§ **PROMPT**: Please find all lines in the data that hold the string "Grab" and copy them.

--- START SOURCE MATERIAL ---

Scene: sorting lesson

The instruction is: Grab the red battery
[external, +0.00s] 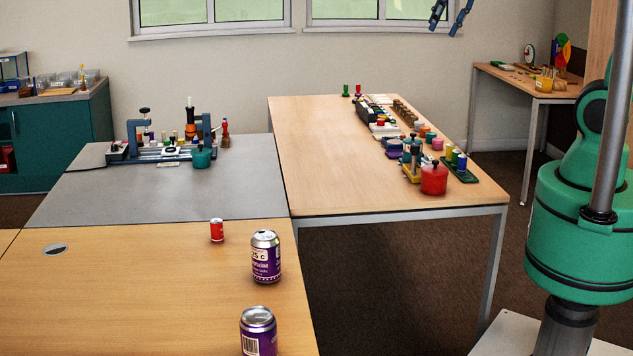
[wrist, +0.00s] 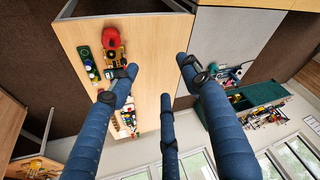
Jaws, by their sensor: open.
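The red battery (external: 216,230) is a small red cylinder with a lighter end. It stands upright on the near wooden table (external: 130,285) in the external view, left of and behind a purple can (external: 264,257). I do not see it in the wrist view. My gripper (external: 449,18) shows only partly at the top edge of the external view, high up and far to the right of the battery in the picture. In the wrist view my gripper (wrist: 158,66) has its blue fingers spread apart with nothing between them.
A second purple can (external: 258,332) stands at the near table's front. A grey table (external: 90,200) behind holds a blue frame rig (external: 160,150). The right wooden table (external: 320,160) carries a red pot (external: 434,179) and several small items. The near table's left part is mostly clear.

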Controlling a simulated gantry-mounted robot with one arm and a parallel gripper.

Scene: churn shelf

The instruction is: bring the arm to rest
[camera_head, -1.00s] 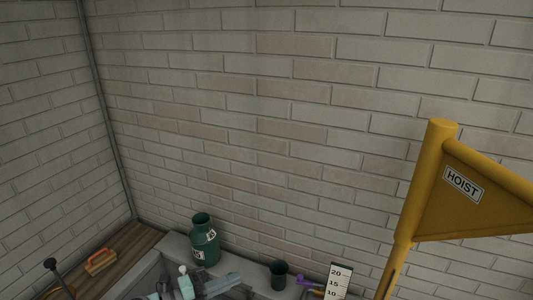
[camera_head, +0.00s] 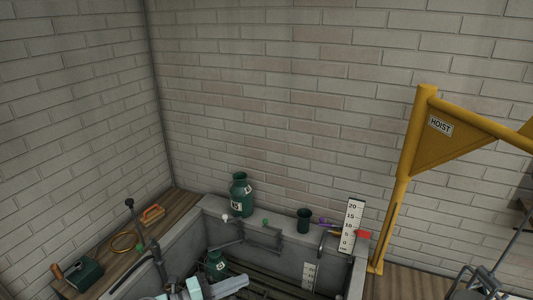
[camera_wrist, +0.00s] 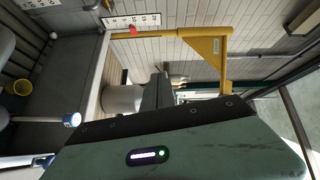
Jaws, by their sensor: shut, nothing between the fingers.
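My gripper (camera_wrist: 165,88) shows in the wrist view, its dark green body with a small lit display filling the lower part. Its fingers are shut with nothing between them, and it points away from the camera toward the brick wall. Part of my pale teal and grey arm (camera_head: 205,288) shows at the bottom edge of the head view, over the concrete basin (camera_head: 205,232). The fingertips cannot be made out clearly in the head view.
A green churn (camera_head: 241,196) and a dark green cup (camera_head: 304,221) stand on the basin's back rim. Another green churn (camera_head: 216,265) is down in the basin. A numbered gauge board (camera_head: 352,225) and the yellow hoist (camera_head: 404,185) stand at right. An orange-handled tool (camera_head: 152,214) lies on the left planks.

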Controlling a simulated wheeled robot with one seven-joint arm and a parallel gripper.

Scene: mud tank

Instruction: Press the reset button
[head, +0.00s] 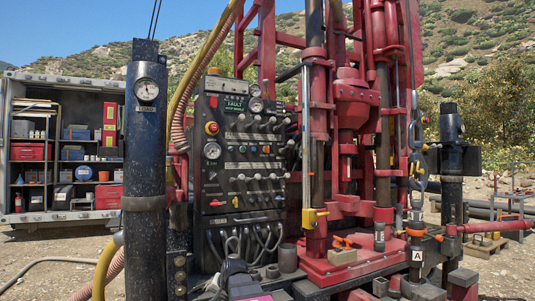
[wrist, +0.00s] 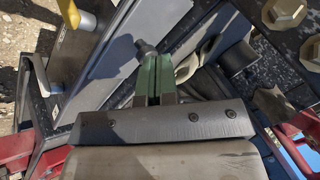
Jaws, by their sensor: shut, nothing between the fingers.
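The black control panel (head: 243,160) stands upright in the middle of the head view. A red mushroom-shaped knob (head: 212,128) sits at the panel's upper left, and small coloured buttons (head: 243,149) run in a row below. I cannot read which one is the reset button. My gripper (wrist: 157,62) shows in the wrist view with its green fingers shut and empty, pointing toward dark machine parts. The panel's buttons are not recognisable in that view.
A thick dark post (head: 146,190) with a gauge stands left of the panel. Levers (head: 255,123) and hoses (head: 240,240) crowd the panel's front. The red drill rig (head: 345,110) rises at right. Large bolts (wrist: 285,12) show at the wrist view's upper right.

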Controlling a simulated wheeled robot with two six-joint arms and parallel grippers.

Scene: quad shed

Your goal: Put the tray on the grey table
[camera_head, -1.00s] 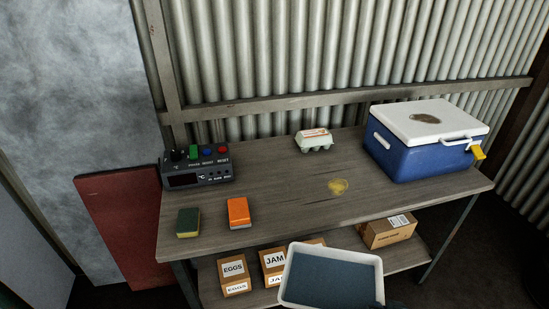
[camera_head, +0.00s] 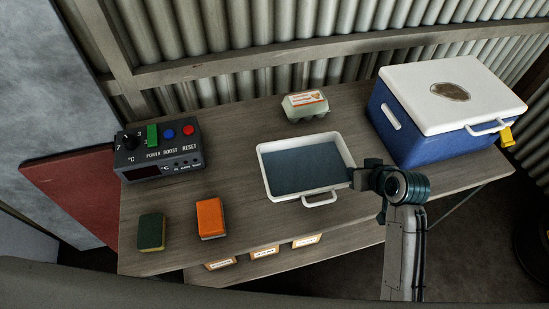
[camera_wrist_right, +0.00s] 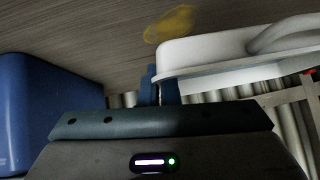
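The white tray (camera_head: 265,178) with a dark blue-grey inside shows over the middle of the grey wooden table (camera_head: 230,249). I cannot tell whether its base touches the top. My right gripper (camera_head: 356,177) is at the tray's right edge, shut on its rim. In the right wrist view, the narrow fingers (camera_wrist_right: 158,88) sit close together at the end of the white tray (camera_wrist_right: 200,50). The tray's near handle is free. My left gripper is not in view.
A control box (camera_head: 158,152) stands at the table's left, with a green sponge (camera_head: 151,231) and an orange sponge (camera_head: 210,217) in front. An egg carton (camera_head: 305,105) is behind the tray. A blue cooler (camera_head: 425,135) stands at the right. Boxes (camera_head: 264,251) lie on the lower shelf.

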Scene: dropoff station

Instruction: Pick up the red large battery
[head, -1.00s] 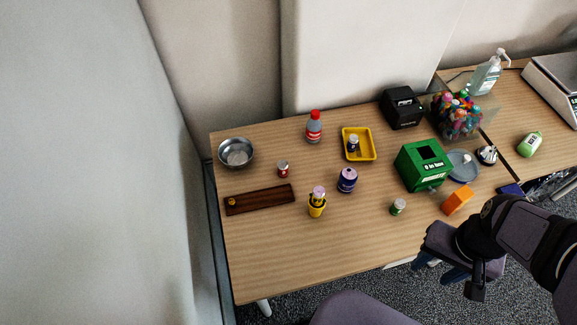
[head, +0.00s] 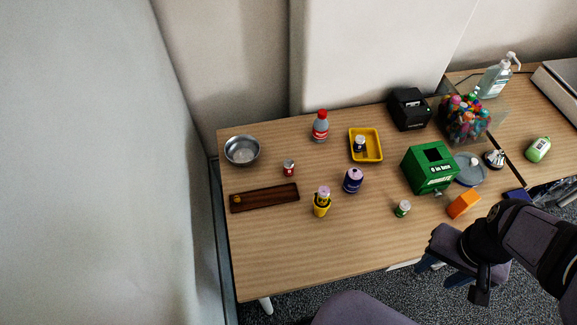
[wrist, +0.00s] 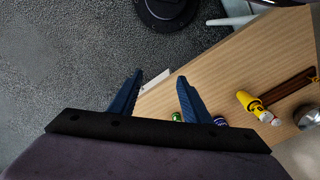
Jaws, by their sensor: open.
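A small red battery with a pale top (head: 289,168) stands upright on the wooden table, left of centre, between the metal bowl and the yellow tray. I cannot tell it clearly in the wrist view. My gripper (head: 437,274) is at the front right, beyond the table's front edge and over the carpet, far from the red battery. In the wrist view, the two blue fingers of my gripper (wrist: 160,77) stand apart with nothing between them.
The table (head: 300,255) holds a metal bowl (head: 242,151), brown tray (head: 265,198), red-capped bottle (head: 320,127), yellow tray (head: 377,157), yellow cup (head: 322,209), purple can-like item (head: 353,181), green battery (head: 402,209) and green box (head: 429,168). Its front left is clear.

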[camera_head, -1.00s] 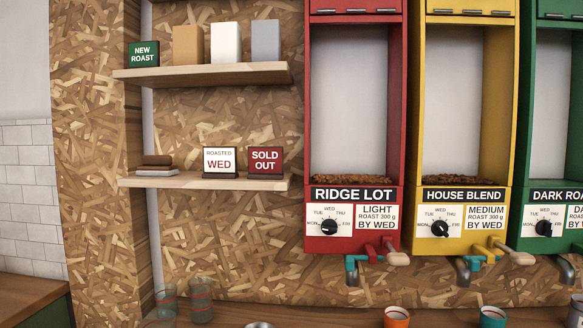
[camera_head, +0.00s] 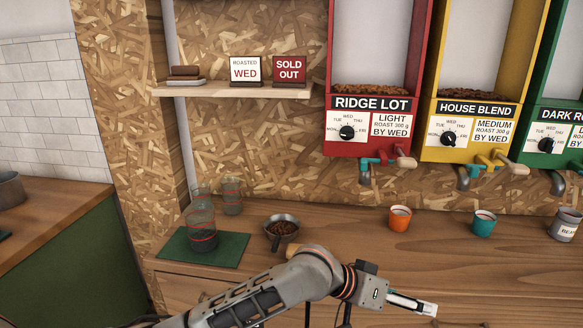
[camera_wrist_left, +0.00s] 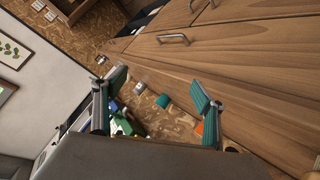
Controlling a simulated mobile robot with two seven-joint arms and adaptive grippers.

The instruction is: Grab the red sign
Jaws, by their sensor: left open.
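The red "SOLD OUT" sign (camera_head: 289,69) stands upright on the right end of the wooden shelf (camera_head: 215,90) in the head view, right of the white "ROASTED WED" sign (camera_head: 245,69). My left gripper (camera_head: 424,307) is low at the right in the head view, over the counter's front side, well below and right of the sign. In the left wrist view the left gripper (camera_wrist_left: 161,90) has its teal-padded fingers spread with nothing between them. The red sign is not visible in that view. My right gripper is not in view.
Red, yellow and green bean dispensers stand right of the shelf. The counter (camera_head: 345,230) holds glasses on a green mat (camera_head: 225,254), a bowl of beans (camera_head: 282,230), an orange cup (camera_head: 400,218) and a teal cup (camera_head: 482,223). Folded cloths (camera_head: 184,74) lie on the shelf's left.

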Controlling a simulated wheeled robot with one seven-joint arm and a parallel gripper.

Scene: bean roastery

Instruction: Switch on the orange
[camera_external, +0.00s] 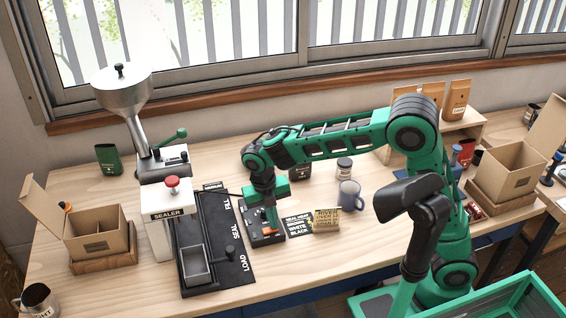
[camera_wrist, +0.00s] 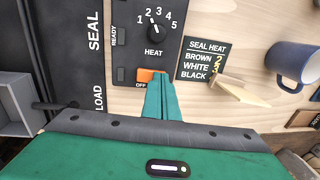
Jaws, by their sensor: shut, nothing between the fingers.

--- END SOURCE MATERIAL ---

§ **WRITTEN RESPONSE**:
The instruction is: Grab the red battery
The instruction is: Grab the red sign

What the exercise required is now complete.